The letter to the Ephesians, chapter 4 verse 14 says if we are well brought up in the word, “we will no longer be like children, forever changing our minds about what we believe because someone has told us something different or has cleverly lied to us and made the lie sound like the truth.” Lies can be cleverly delivered and made to sound like the truth; it takes a scripturally sound mind to spot the difference. I used to wonder why anytime the central bank was about to introduce new currency notes into circulation, they would first release information about the hidden and obvious security features that could be used to authenticate any notes. In my naïve mind, why tell the fakers what security features were embedded in the notes? The publicity was made so that anyone would be able to discern a fake note from an original. To know whether a prophet or teacher is speaking or practicing the truth, you need to first know the truth; only then can you recognize what is false. Jesus said you will know the truth and it will make you free (John 8:32). He also said when the Spirit of truth comes, he will take from what is Christ’s and make it known to us (John 16:34). What is Christ’s is written in his word; whatever is not in the canon of scripture, don’t even consider it.

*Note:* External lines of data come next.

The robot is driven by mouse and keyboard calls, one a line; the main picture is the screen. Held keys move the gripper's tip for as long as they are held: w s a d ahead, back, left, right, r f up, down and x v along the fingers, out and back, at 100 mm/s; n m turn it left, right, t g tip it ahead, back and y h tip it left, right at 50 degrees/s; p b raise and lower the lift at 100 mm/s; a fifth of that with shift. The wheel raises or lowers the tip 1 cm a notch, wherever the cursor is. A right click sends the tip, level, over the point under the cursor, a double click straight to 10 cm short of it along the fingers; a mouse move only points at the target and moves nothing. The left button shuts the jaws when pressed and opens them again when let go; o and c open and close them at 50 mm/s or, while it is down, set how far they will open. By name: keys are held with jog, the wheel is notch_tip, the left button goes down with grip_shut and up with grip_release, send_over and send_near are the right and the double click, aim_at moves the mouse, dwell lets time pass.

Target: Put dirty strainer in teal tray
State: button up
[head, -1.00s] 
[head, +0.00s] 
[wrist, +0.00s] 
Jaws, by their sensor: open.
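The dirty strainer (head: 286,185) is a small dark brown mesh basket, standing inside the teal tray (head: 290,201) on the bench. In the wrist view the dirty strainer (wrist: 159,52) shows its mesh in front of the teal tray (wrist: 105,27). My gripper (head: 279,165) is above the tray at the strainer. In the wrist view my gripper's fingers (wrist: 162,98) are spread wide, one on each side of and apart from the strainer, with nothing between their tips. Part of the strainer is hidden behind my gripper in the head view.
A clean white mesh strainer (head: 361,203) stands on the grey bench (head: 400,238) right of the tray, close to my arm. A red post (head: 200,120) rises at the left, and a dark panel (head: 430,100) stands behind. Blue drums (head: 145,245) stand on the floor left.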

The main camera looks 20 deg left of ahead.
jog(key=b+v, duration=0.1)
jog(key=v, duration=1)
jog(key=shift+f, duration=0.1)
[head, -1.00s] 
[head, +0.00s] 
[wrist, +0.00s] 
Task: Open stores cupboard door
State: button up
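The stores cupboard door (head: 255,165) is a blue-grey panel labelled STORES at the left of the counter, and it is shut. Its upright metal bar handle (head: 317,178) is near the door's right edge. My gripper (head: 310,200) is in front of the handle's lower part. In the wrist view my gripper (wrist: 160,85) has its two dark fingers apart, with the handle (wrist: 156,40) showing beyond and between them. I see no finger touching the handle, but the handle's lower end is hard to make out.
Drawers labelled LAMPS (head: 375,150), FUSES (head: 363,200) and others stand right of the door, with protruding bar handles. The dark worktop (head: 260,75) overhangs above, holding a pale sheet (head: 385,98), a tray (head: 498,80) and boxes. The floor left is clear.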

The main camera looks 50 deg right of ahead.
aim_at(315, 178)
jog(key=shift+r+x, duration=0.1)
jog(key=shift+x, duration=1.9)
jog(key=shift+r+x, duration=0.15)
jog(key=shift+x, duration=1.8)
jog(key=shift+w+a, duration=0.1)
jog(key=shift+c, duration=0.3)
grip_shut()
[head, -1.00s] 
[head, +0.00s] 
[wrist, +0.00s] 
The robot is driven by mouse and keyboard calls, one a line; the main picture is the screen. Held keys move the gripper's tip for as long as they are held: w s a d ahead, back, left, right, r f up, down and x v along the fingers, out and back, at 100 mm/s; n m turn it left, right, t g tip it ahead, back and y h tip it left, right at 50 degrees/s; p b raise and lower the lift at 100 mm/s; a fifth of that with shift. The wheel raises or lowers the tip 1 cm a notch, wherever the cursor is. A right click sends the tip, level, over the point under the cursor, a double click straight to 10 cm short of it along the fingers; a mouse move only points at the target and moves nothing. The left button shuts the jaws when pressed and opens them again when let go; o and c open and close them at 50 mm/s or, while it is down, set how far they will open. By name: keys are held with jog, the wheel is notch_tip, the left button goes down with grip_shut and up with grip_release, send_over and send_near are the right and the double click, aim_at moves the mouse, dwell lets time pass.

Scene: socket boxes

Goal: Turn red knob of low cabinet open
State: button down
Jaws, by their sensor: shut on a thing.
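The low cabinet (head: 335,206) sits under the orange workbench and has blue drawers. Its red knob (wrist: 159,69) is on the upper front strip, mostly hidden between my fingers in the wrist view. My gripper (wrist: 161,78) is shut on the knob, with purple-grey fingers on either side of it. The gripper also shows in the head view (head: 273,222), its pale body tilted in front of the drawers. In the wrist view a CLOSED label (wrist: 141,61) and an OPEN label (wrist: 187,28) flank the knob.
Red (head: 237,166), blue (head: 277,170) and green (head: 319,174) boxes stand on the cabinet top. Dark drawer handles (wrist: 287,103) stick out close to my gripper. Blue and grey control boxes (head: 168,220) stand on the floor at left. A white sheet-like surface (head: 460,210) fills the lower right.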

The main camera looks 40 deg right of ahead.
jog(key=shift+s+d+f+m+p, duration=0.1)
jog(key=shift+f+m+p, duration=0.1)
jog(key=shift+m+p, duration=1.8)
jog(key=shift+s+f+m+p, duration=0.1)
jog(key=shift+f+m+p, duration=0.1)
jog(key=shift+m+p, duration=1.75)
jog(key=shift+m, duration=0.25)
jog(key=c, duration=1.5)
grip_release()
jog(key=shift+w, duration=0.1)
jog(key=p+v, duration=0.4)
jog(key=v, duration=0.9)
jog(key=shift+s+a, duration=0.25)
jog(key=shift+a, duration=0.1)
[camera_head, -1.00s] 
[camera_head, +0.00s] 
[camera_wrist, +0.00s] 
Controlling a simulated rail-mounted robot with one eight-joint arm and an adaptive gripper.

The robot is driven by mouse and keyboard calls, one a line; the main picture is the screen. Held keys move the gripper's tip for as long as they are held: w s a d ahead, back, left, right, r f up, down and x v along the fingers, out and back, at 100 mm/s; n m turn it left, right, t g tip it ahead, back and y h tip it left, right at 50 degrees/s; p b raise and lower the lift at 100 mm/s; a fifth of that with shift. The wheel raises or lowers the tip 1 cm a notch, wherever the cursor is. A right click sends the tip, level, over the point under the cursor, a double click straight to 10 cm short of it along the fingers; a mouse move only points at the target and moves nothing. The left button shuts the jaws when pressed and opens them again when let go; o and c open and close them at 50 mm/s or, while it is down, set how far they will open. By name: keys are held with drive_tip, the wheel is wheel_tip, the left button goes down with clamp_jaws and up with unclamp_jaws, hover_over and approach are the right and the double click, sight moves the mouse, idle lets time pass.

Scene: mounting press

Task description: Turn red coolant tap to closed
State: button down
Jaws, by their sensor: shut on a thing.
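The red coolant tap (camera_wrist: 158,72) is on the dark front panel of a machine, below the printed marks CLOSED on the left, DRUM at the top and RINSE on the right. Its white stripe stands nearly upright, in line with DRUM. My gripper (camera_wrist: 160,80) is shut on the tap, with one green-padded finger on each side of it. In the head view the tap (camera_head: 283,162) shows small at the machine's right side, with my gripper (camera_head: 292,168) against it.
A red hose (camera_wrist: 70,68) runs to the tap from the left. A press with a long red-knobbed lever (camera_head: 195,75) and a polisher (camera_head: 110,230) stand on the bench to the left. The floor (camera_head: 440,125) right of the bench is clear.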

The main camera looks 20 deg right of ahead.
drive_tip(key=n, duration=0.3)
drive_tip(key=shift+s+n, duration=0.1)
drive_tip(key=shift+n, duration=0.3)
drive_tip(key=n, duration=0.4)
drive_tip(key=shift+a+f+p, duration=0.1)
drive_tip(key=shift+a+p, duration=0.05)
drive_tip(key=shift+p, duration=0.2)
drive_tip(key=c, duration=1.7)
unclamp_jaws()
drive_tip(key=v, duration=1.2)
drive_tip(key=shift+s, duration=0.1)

Dear friends, do not believe every spirit, but test the spirits to see whether they are from God, because many false prophets have gone out into the world. This is how you can recognize the Spirit of God: Every spirit that acknowledges that Jesus Christ has come in the flesh is from God, but every spirit that does not acknowledge Jesus is not from God. This is the spirit of the antichrist, which you have heard is coming and even now is already in the world (1 John 4:1-3).
Do you also have a rich mental reservoir of the word that sieves and compares what you hear?
This question for me is very pertinent in our Christian walk. Mr. Akaahan has done justice to this topic further challenging Christians on the need to study & be filled with the word of God. A highly, instructive and edifying piece. I pray fresh Grace on your life in the most precious name of Jesus Christ. Amen.